CARMEN JULIA GUTIÉRREZ
Il concetto di fucina di culture si adatta perfettamente alle corti iberiche del Medioevo e in particolare a quella di Alfonso X. Il pluralismo linguistico, culturale e artistico della corte cristiana innestata sulla cultura di Al-Andalus dà come frutto un’esperienza di integrazione e confluenza culturale, ovviamente osteggiata dal papato, sia perché contraria allo spirito delle crociate che per l’eccessivo protagonismo del re saggio. In questo ambiente nacquero grandi opere d’arte espressione delle diverse correnti culturali o artistiche o, in casi isolati, della fusione tra tutte le culture che convivevano durante questo periodo nella Penisola Iberica; è il caso delle Cantigas de Santa Maria.

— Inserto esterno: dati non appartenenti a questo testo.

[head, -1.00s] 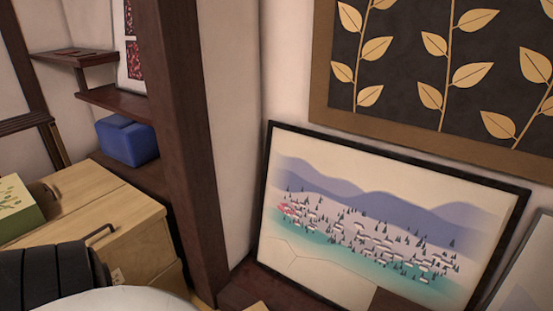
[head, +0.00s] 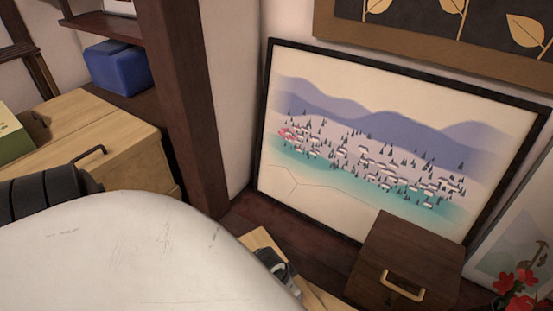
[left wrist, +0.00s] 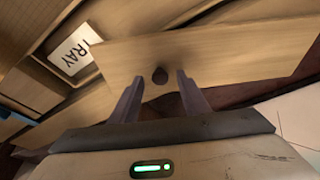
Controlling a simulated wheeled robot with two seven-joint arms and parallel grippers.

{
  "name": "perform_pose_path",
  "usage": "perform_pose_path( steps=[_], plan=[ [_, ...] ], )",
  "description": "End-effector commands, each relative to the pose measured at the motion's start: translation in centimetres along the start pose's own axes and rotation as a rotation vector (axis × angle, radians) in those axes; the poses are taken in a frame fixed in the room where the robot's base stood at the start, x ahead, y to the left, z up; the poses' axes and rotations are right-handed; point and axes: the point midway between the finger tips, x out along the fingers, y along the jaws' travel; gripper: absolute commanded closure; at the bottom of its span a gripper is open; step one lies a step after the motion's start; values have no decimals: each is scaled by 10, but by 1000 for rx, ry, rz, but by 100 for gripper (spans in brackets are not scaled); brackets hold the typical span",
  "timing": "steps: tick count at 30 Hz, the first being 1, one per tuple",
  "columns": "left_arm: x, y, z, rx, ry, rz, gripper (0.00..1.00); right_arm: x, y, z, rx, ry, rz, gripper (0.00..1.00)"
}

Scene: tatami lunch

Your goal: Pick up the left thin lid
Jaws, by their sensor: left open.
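In the left wrist view, a flat, thin light-wood lid (left wrist: 235,58) with a small dark round knob (left wrist: 160,76) lies across the upper part. My left gripper (left wrist: 160,82) is open, with one finger on each side of the knob. I cannot tell whether the fingers touch it. I cannot tell whether that strip is the lid. My right gripper is not in view.
A card reading TRAY (left wrist: 72,54) is beside the lid. In the head view stand a light-wood cabinet (head: 125,140), a blue box (head: 118,68), a dark post (head: 180,100), a leaning landscape picture (head: 350,110), a dark brown box (head: 410,250) with a brass handle and red flowers (head: 518,285).

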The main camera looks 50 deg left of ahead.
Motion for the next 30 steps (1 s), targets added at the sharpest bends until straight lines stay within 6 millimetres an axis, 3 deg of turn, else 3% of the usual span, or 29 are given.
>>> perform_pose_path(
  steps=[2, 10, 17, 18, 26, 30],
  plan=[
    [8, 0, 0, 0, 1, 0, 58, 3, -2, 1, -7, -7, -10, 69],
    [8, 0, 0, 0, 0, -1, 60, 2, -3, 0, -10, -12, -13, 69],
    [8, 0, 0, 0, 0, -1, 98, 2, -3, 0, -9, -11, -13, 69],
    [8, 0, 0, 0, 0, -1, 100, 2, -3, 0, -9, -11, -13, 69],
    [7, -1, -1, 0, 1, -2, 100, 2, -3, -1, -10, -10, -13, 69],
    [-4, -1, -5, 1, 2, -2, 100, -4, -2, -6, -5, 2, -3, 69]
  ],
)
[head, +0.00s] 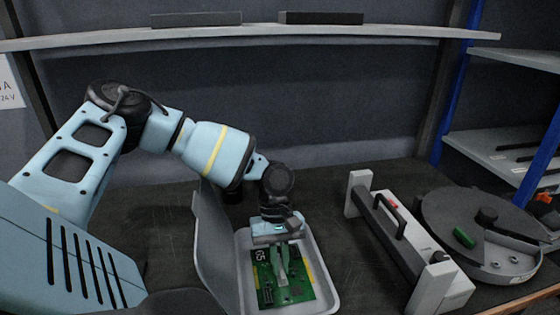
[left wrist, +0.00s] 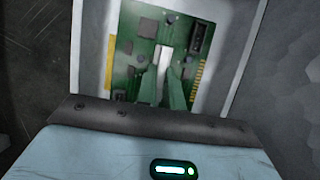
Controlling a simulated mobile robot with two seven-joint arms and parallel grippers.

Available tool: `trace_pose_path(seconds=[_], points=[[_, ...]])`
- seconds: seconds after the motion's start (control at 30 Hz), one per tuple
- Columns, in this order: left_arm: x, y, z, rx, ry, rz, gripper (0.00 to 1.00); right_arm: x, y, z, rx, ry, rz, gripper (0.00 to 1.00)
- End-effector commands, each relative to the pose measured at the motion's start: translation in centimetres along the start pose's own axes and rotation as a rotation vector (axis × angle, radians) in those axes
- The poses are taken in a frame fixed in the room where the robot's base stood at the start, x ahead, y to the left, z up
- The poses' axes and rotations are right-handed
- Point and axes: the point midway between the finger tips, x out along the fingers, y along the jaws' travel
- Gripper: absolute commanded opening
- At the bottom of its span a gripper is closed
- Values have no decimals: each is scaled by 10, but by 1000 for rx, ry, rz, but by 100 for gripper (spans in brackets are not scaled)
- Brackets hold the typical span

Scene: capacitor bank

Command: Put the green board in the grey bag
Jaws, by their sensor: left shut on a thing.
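The green board (head: 297,288) has gold edge strips and dark chips. In the head view it is at the lower middle, within the outline of a shallow grey open holder (head: 325,301) with a raised flap on its left. This holder looks like the grey bag, though it seems stiff. My left gripper (head: 281,272) points down over the board, its fingers shut on a part at the board's middle. The left wrist view shows the board (left wrist: 125,75) between the holder's pale sides, with both fingertips (left wrist: 162,75) on a light part. I cannot tell whether the board touches the holder's floor.
A white-ended frame with a black handle (head: 391,215) stands on the dark bench to the right. Beyond it is a round dark drum (head: 455,208) with a small green piece (head: 464,237) on it. A shelf (head: 300,31) runs along the back wall above.

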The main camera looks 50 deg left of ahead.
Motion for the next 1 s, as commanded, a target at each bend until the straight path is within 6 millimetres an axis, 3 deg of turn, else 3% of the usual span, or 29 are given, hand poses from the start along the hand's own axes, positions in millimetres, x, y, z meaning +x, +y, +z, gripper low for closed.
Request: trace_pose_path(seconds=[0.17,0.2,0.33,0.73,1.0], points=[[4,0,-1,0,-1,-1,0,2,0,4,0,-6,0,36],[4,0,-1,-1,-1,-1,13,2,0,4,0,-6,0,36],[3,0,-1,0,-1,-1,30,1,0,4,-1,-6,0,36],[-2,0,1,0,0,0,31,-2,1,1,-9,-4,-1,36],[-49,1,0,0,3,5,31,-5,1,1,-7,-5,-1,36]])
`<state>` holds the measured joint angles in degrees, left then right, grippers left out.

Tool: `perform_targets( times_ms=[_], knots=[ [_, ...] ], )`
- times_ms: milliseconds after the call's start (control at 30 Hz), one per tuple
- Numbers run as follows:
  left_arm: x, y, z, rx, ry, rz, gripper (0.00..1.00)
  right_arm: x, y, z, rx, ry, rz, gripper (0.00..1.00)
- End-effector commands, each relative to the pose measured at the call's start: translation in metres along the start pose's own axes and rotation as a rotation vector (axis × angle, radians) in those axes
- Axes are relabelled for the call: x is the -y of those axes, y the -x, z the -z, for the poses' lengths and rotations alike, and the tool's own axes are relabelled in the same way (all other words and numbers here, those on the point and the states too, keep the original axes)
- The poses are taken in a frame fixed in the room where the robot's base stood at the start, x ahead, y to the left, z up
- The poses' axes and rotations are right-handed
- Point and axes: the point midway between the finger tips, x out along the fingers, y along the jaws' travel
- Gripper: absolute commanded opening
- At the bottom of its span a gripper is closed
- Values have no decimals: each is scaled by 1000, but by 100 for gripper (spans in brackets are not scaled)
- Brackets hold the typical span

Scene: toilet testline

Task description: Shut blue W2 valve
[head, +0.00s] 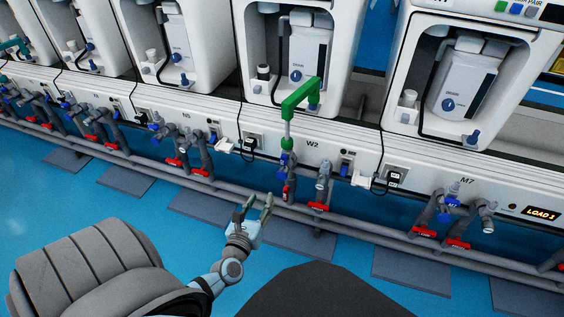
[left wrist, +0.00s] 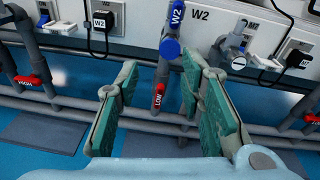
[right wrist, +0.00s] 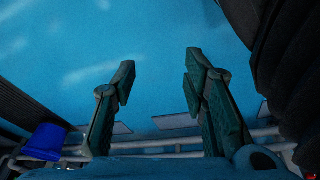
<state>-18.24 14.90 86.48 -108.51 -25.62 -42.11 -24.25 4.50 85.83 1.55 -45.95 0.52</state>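The blue W2 valve handle (head: 284,160) is on a grey pipe below the W2 label (head: 312,144). In the left wrist view the blue handle (left wrist: 171,48) shows near the top centre, under a blue W2 tag (left wrist: 177,14). My left gripper (head: 258,203) is open and empty, below and left of the valve in the head view. In the left wrist view its fingers (left wrist: 160,68) stand apart, with the blue handle beyond and between their tips, apart from them. My right gripper (right wrist: 159,72) is open and empty in its wrist view, over blue floor.
A red LOW handle (left wrist: 158,95) sits below the blue valve. A green angled fitting (head: 300,95) rises above it. Another red handle (head: 319,206) and horizontal pipes are nearby. Blue floor is open in front.

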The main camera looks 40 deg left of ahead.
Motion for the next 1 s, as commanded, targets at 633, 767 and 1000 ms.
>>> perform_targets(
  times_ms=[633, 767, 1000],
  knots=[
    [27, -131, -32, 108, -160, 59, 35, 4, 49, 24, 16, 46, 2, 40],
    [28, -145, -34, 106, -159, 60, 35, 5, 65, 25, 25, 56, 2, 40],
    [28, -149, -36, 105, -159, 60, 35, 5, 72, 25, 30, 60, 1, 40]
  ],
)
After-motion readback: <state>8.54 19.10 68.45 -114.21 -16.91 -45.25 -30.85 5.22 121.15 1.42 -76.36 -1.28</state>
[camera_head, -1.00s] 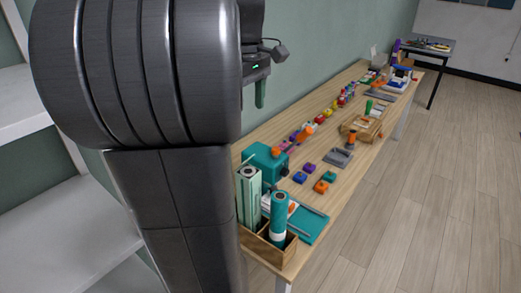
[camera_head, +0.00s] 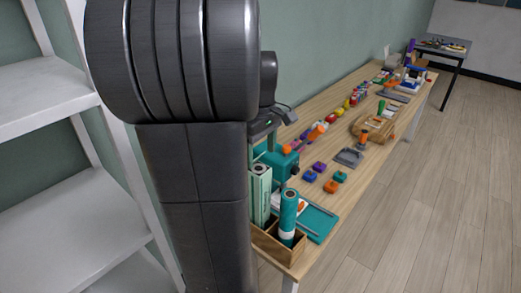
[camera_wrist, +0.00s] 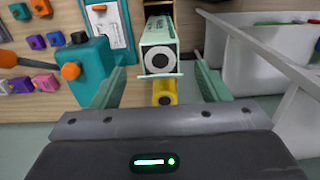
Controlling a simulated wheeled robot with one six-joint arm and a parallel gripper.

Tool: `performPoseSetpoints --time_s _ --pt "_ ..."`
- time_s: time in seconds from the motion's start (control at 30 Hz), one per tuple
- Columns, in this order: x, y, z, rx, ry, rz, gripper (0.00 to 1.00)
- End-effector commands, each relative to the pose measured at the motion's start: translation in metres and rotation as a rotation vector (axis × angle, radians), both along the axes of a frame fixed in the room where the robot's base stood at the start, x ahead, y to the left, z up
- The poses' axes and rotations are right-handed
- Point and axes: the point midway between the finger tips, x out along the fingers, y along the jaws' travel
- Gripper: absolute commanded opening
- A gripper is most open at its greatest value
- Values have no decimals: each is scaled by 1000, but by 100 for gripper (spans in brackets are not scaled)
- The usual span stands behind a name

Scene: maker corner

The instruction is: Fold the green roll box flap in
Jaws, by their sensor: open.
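The green roll box (camera_head: 260,197) is pale green and stands upright in a wooden holder (camera_head: 294,257) at the near end of the bench. In the wrist view its end (camera_wrist: 158,37) faces me, with a dark-cored white roll inside. A pale green strip, which looks like the flap (camera_wrist: 160,76), sticks out along the lower edge of the opening. My gripper (camera_wrist: 160,70) is open, its two green fingers on either side of the box end and apart from it. In the head view my arm hides part of the gripper, just above the box.
A teal roll (camera_head: 288,217) stands beside the box. A teal machine with an orange knob (camera_wrist: 86,68) is close to my left finger. In the wrist view, a yellow roll (camera_wrist: 165,93) lies below the box and white bins (camera_wrist: 255,50) are at right.

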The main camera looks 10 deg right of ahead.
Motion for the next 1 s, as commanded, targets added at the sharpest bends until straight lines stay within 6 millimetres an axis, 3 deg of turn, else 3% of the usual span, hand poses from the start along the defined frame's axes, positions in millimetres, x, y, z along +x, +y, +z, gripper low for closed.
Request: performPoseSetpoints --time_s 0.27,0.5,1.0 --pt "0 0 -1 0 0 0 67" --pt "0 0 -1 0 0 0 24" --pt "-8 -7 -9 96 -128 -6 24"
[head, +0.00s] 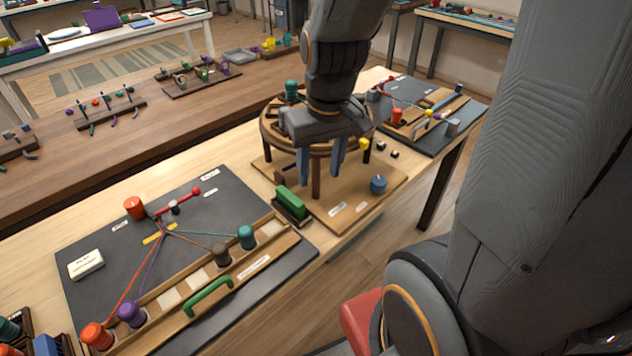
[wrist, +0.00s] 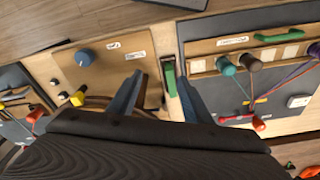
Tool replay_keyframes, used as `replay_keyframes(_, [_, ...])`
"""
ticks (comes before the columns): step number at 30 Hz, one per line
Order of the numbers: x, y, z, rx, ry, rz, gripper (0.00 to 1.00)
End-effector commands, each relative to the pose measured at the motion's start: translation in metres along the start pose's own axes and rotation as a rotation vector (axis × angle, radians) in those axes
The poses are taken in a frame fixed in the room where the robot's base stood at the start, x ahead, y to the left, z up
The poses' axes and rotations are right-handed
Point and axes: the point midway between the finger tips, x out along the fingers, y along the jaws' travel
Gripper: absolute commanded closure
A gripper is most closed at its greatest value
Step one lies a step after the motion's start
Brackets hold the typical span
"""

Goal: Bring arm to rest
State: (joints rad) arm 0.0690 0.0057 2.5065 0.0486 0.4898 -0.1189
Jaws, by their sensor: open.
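My gripper (head: 320,170) points down at the round wooden braiding stand (head: 268,132), its blue fingers apart with nothing seen between them. In the wrist view the gripper (wrist: 160,98) is also open, with a green-topped block (wrist: 169,78) showing between and beyond the fingers. My wrist hides much of the stand's ring, so I cannot tell whether the fingers touch it. A teal bobbin (head: 292,90) stands at the ring's far side. On the dark board at left, orange (head: 96,336), purple (head: 132,313), brown (head: 220,253) and teal (head: 247,236) bobbins sit along a wooden rack, with cords converging near a red-ended bar.
The green-topped block (head: 291,203) stands beside the stand's wooden base (head: 345,215), and a blue knob (head: 378,184) sits on that base. A second dark board (head: 455,135) with an orange bobbin (head: 397,117) lies to the right. A brown bench (head: 150,140) runs behind.

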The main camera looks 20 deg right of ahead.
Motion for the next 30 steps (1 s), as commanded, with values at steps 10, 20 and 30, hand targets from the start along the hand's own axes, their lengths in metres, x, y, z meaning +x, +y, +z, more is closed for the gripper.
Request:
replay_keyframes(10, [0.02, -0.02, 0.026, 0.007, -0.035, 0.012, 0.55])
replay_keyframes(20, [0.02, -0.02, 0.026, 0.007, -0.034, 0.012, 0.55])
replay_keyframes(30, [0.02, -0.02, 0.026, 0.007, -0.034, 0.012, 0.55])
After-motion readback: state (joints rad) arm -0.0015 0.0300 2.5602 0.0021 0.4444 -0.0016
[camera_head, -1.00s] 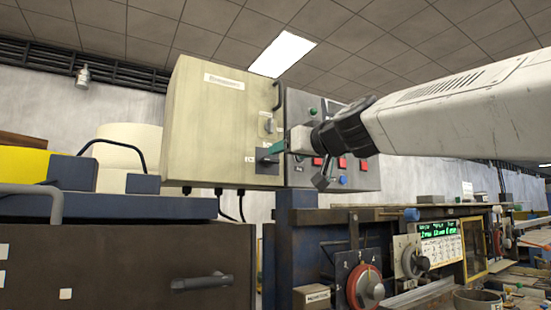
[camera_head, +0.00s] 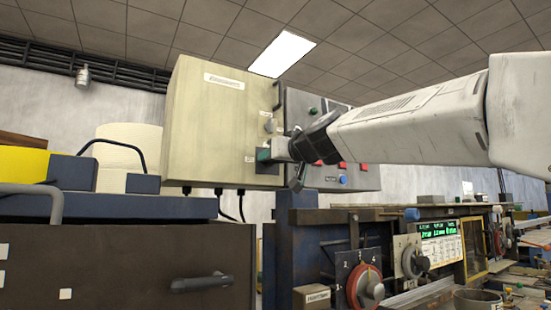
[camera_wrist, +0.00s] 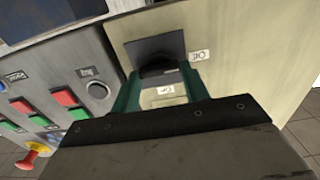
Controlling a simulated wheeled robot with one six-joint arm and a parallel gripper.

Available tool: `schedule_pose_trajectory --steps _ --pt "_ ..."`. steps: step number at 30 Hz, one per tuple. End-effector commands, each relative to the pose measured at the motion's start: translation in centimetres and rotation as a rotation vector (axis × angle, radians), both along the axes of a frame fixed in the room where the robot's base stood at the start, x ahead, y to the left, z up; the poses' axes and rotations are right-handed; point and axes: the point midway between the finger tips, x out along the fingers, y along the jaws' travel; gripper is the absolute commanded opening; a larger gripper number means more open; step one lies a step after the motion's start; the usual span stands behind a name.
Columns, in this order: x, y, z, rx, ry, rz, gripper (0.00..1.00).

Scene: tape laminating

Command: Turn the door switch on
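The door switch is a dark knob (camera_wrist: 157,70) on a dark square plate (camera_wrist: 157,48) on the front of the beige cabinet (camera_head: 212,115). A small printed label (camera_wrist: 198,55) sits beside the plate, and another (camera_wrist: 164,90) shows between the fingers. My gripper (camera_head: 265,155) is at the switch and covers most of its knob in the head view. In the wrist view, the two green fingers (camera_wrist: 160,80) stand apart, one on each side of the knob. I cannot tell whether they touch it.
A grey control box (camera_wrist: 70,85) with red and green buttons and a yellow-red knob adjoins the cabinet. A bench with a red dial (camera_head: 364,287) and a digital display (camera_head: 438,230) stands below my arm. Dark machinery (camera_head: 120,270) fills the lower left.

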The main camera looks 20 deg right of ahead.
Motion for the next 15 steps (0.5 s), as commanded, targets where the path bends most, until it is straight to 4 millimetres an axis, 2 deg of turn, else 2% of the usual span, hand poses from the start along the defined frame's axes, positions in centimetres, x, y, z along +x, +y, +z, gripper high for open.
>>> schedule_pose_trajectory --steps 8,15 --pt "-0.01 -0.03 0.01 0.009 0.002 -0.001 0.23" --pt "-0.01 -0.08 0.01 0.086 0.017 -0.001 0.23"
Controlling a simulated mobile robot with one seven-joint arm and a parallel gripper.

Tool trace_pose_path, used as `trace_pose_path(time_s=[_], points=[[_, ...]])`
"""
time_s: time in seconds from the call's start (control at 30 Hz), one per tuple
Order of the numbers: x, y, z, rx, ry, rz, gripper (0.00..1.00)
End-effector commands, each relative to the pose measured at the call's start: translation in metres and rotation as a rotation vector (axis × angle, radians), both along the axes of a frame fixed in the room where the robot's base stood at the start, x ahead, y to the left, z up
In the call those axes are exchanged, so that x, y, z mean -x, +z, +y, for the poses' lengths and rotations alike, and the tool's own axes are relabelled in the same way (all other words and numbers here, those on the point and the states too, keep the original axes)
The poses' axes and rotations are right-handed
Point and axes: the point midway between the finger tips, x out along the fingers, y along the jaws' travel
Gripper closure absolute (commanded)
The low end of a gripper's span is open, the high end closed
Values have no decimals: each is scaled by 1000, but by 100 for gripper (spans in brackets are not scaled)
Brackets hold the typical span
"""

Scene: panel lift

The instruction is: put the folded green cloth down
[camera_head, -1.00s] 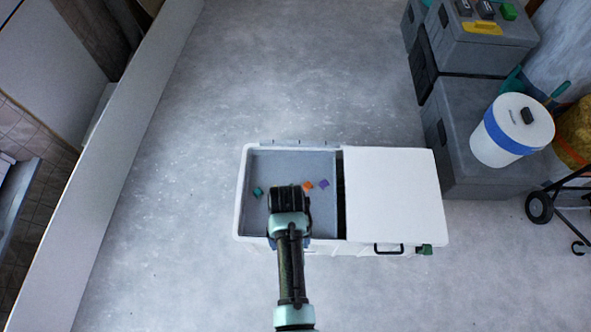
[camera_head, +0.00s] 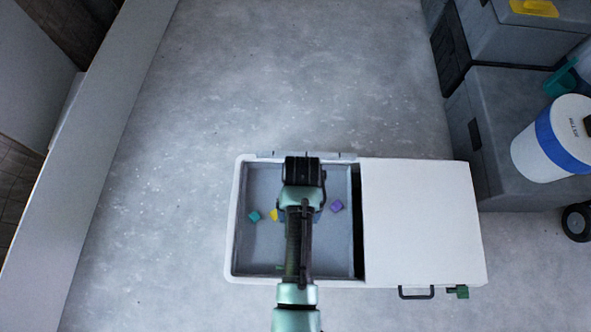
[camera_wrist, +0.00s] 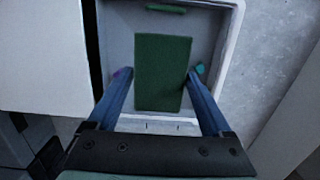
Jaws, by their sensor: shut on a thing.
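The folded green cloth (camera_wrist: 162,75) is a dark green rectangle between the two blue fingers of my gripper (camera_wrist: 160,78) in the wrist view. My gripper is shut on it, above the open tray compartment (camera_head: 240,215) of the white box. I cannot tell whether the cloth touches the compartment floor. In the head view my arm hides the cloth.
A white lid (camera_head: 420,220) covers the right part of the box. Small teal (camera_head: 254,216), yellow (camera_head: 274,215) and purple (camera_head: 337,206) pieces lie in the compartment. A green strip (camera_wrist: 166,8) shows at its edge. Grey cases (camera_head: 510,125) and a white bucket (camera_head: 550,140) stand right.

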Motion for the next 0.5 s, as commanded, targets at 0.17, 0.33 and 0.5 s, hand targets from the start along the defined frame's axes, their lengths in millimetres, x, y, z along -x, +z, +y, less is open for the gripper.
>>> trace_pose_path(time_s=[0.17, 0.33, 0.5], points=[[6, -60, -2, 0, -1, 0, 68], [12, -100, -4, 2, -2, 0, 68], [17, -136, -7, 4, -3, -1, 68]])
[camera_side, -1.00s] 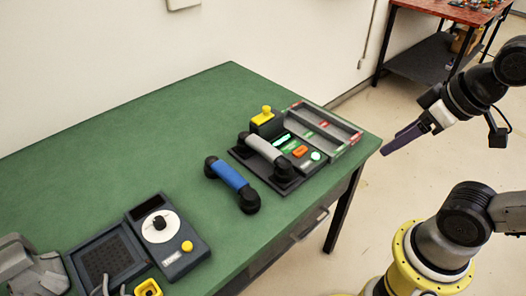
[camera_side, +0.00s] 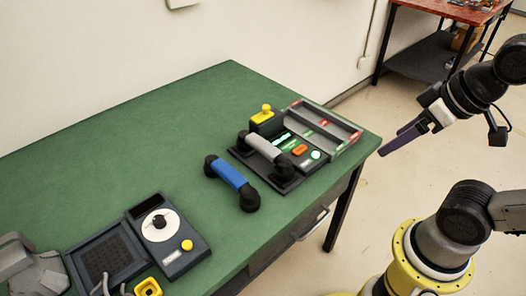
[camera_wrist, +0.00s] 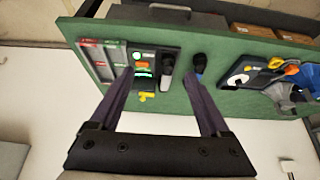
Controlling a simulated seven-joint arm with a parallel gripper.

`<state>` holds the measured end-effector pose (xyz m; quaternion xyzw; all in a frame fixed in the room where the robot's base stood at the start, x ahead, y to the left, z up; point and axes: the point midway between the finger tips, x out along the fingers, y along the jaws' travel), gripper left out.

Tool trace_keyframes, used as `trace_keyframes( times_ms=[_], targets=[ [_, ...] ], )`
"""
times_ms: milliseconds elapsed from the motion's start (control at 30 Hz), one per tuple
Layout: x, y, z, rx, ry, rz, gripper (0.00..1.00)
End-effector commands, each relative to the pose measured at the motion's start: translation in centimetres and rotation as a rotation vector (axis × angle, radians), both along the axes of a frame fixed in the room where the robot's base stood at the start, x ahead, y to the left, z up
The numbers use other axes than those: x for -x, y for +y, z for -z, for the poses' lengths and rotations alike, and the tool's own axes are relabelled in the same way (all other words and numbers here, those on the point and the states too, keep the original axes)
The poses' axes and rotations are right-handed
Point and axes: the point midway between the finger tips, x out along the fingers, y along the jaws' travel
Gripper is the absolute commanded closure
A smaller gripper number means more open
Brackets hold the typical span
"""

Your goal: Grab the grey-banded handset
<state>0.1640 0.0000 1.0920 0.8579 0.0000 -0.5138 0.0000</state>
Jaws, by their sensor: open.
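The grey-banded handset (camera_side: 265,147) has black ends and lies on a dark paging console (camera_side: 292,177) toward the right end of the green table. In the wrist view the grey handset (camera_wrist: 167,72) shows between my two fingers, some way beyond them. A blue-banded handset (camera_side: 230,174) lies on the table just left of the console, and is partly hidden by a finger in the wrist view. My gripper (camera_side: 393,144) is in the air off the table's right edge, to the right of the handsets. Its long purple fingers are apart, and nothing is between them.
A grey tray (camera_side: 347,126) with red and green labels borders the console on the right. A yellow knob (camera_side: 266,111) stands up at its back. A dial box (camera_side: 166,236) sits at the front left. The table's (camera_side: 190,118) back and middle are clear.

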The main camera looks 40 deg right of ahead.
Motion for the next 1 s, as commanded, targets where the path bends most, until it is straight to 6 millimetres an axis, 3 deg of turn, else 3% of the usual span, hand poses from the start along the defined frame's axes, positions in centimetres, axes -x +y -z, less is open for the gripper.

Alfonso X di Castiglia, figlio di Fernando II e di Beatrice di Svevia, bisnipote di Fernando II di León e Alfonso VIII di Castiglia e degli imperatori Federico Barbarossa e Isacco di Bisanzio, discendente di Alfonso VII di León, detto “l’Imperatore”, di Eleonora d’Aquitania e di Enrico II d’Inghilterra, fu un uomo di grande curiosità e vivacità culturale, inculcategli probabilmente da sua madre, che a sua volta aveva ricevuto un’educazione raffinatissima presso la corte siciliana di Federico II Hohenstaufen. Attribuì grandissima importanza alle lettere e alle arti sostenendo tenacemente l’affermazione della lingua castigliana con un gran programma di traduzioni e revisioni di opere di matematica, astronomia, storia, diritto e letteratura. La sua corte fu un luogo d’incontro tra saggi, eruditi e artisti; vi soggiornarono a lungo diversi trovatori, tra cui Gonzalo Eanes, Airas Nuñez o Guiraut Riquier, che visse a corte tra il 1269 e il 1279.
Le Cantigas de Santa Maria furono l’opera preferita da Alfonso X il Saggio tra tutte quelle che promosse durante il suo regno. La loro importanza risulta evidente sia per il gran numero di canzoni che contengono (più di quattrocento) che per il fatto di essere un repertorio programmaticamente copiato nello scriptorium reale per vent’anni di seguito. Inoltre, i manoscritti nei quali sono conservate, sono una preziosissima fonte d’informazione per la notazione semimensurale nella quale sono trascritte e per le migliaia di miniature che rappresentano gli usi e i costumi, i luoghi, gli ambienti, le persone, la moda, gli strumenti e le danze. È un corpus musicale di enorme rilevanza e interesse.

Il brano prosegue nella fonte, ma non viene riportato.